■ **Listed entries**:
◇ ◇ ◇ ◇

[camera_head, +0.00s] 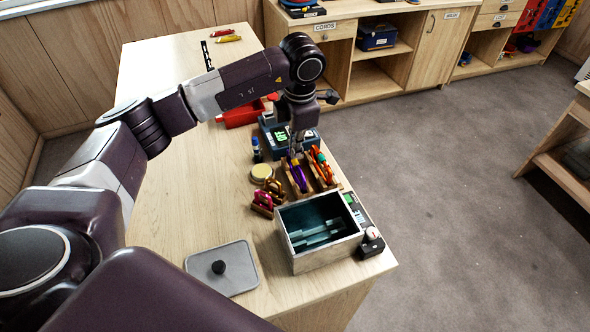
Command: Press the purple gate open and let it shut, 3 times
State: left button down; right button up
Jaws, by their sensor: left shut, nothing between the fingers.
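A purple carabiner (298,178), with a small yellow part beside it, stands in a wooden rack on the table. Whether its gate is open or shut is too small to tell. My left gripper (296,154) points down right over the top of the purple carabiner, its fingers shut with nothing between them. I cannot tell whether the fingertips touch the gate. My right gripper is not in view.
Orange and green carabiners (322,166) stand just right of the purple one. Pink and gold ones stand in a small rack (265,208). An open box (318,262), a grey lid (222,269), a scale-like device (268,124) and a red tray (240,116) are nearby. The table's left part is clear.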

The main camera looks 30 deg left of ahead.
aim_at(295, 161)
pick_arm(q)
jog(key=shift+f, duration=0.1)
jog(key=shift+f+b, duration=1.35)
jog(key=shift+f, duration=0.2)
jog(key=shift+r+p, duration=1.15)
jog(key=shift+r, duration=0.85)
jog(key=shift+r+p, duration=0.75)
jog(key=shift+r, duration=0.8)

◇ ◇ ◇ ◇

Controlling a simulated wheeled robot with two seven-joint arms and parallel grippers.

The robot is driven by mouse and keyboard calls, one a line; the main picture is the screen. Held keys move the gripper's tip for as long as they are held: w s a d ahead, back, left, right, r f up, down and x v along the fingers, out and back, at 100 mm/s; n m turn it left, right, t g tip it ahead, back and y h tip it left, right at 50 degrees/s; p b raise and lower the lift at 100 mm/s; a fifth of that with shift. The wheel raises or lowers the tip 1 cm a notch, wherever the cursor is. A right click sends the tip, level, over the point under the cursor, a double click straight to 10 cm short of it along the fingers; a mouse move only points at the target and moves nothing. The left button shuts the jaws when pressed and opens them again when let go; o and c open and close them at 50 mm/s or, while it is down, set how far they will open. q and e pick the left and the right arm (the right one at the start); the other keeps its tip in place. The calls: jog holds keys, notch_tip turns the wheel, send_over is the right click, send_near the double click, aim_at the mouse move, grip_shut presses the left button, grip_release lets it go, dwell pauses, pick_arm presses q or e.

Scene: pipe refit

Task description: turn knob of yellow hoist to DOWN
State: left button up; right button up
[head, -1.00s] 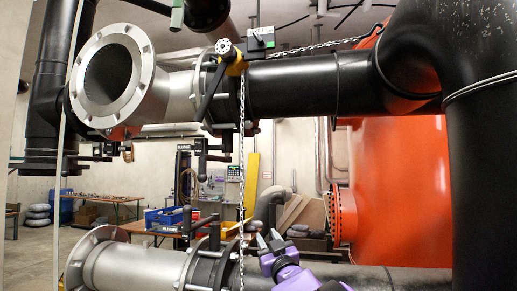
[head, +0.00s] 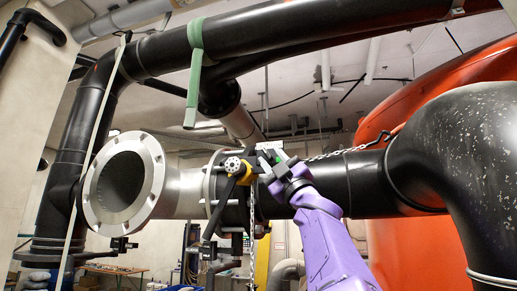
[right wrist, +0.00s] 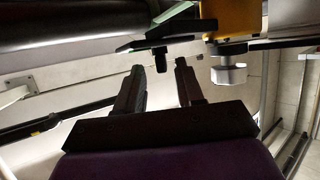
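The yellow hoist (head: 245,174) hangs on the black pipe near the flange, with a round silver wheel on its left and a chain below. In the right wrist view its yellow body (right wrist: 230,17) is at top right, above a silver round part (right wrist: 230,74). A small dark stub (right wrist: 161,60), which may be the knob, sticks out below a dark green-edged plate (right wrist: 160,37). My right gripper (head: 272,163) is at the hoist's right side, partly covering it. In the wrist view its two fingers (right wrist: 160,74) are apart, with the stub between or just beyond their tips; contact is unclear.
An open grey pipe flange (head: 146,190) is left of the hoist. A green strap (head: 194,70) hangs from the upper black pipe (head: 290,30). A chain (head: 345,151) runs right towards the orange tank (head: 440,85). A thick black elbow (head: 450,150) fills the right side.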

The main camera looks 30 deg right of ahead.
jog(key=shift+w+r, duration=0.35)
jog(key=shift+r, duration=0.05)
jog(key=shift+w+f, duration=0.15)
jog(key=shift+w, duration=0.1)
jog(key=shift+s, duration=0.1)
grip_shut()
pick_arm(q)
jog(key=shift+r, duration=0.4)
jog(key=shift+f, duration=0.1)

◇ ◇ ◇ ◇

■ **What you need to do**: Quote word for word only the lines above from the one containing "[camera_head, +0.00s]" through the one containing "State: left button down; right button up". Pictures stay out of your copy.

■ **Solution below**:
[camera_head, +0.00s] 
Command: Press the purple gate open and let it shut, 3 times
State: left button down; right button up

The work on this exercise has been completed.